Kisah Slot Orbit 123 derajat Bujur Timur bermula sejak Satelit Garuda-1 keluar orbit pada 19 Januari 2015. Fakta itu membuat terjadinya kekosongan pengelolaan oeh Indonesia. Berdasarkan aturanInternational Telecommunication Union (ITU) yang ada di bawah PBB, negara yang telah mendapat hak pengelolaan akan diberi waktu 3 tahun untuk kembali mengisi slot itu. Jika tak dipenuhi maka slot dapat digunakan negara lain.
Slot ini dikelola Kementerian Komunikasi dan Informatika. Kementerian Pertahanan lantas meminta hak pengelolaan yang beralasan pembangunan Satelit Komunikasi Pertahanan (Satkomhan). Untuk mengisi slot itu, mereka menyewa Satelit Artemis yang merupakan satelit sementara pengisi orbit (floater) milik Avanti Communication Limited (Avanti).
Dari sini masalah mulai muncul. Kemenhan membuat kontrak dengan Avanti padahal belum memiliki anggaran untuk keperluan tersebut. Kontrak dengan Avanti diteken pada 6 Desember 2015, padahal persetujuan di Kominfo untuk pengelolaan Slot Orbit 123 baru keluar 29 Januari 2016.
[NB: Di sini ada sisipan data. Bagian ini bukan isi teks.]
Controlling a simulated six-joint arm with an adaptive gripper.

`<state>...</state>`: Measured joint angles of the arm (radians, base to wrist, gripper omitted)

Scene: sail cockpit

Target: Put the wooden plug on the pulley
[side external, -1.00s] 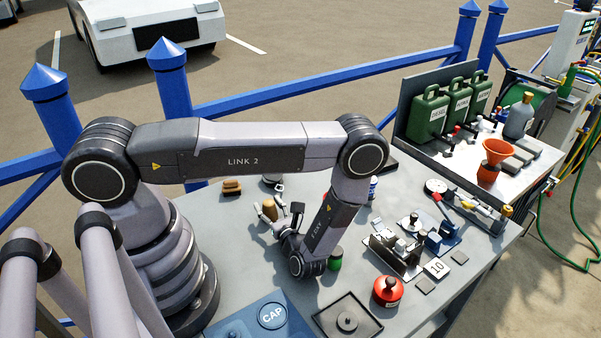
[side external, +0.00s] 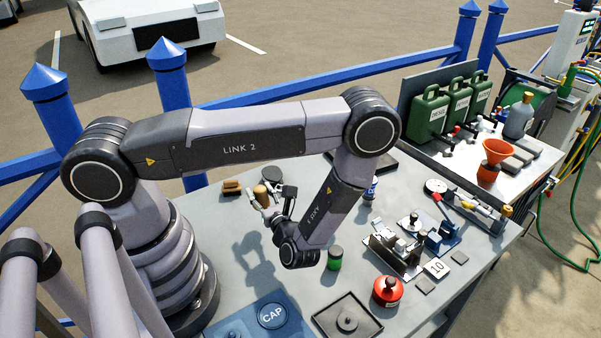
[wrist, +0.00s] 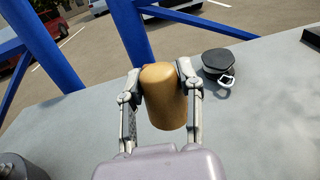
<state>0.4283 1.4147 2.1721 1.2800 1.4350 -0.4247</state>
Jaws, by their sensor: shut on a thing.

Selain dengan Avanti, Kemenhan juga melakukan kontrak dengan Navajo, Airbus, Hogan Lovel, dan Telesat dalam kurun waktu 2015-2016. Saat itu juga anggaran belum tersedia. Pada 2016 anggaran sempat tersedia namun dilakukan self blocking oleh Kemenhan.
Selanjutnya, Kemenhan mengembalikan hak pengelolaan Slot Orbit 123 Bujur Timur kepada Kemenkominfo pada 25 Juni 2018. Di bawah Menteri Komunikasi dan Informatika saat itu, Rudiantara, keputusan tentang penggunaan filing satelit Indonesia pada Orbit 123 Bujur Timur untuk filing satelit Garuda-2 dan Nusantara-A1-A diberikan pada pihak swasta, yakni PT Dini Nusa Kusuma (PT DNK).
Bertahun berlalu, PT DNK juga tak mampu menyelesaikan residu permasalahan akibat Satkomhan. Malah, Avanti kemudian menggugat Indonesia ke Pengadilan Arbitrase Inggris. Mereka menuding Kemenhan tidak membayar sewa satelit sesuai dengan nilai kontrak yang ditandatangani.
Pada 9 Juli 2019, Pengadilan Arbitrase Inggris memutus Indonesia harus membayar denda sebesar Rp 515 miliar. Denda itu terkait dengan biaya sewa Satelit Artemis, biaya arbitrase, biaya konsultan, biaya filing satelit.
Belum selesai di situ, belakangan Navajo juga menggugat Indonesia. Kali ini di Pengadilan Arbitrase Singapura. Sama halnya dengan di Inggris, pengadilan juga memutus Indonesia harus membayar denda. Kali ini besarnya Rp 304 miliar.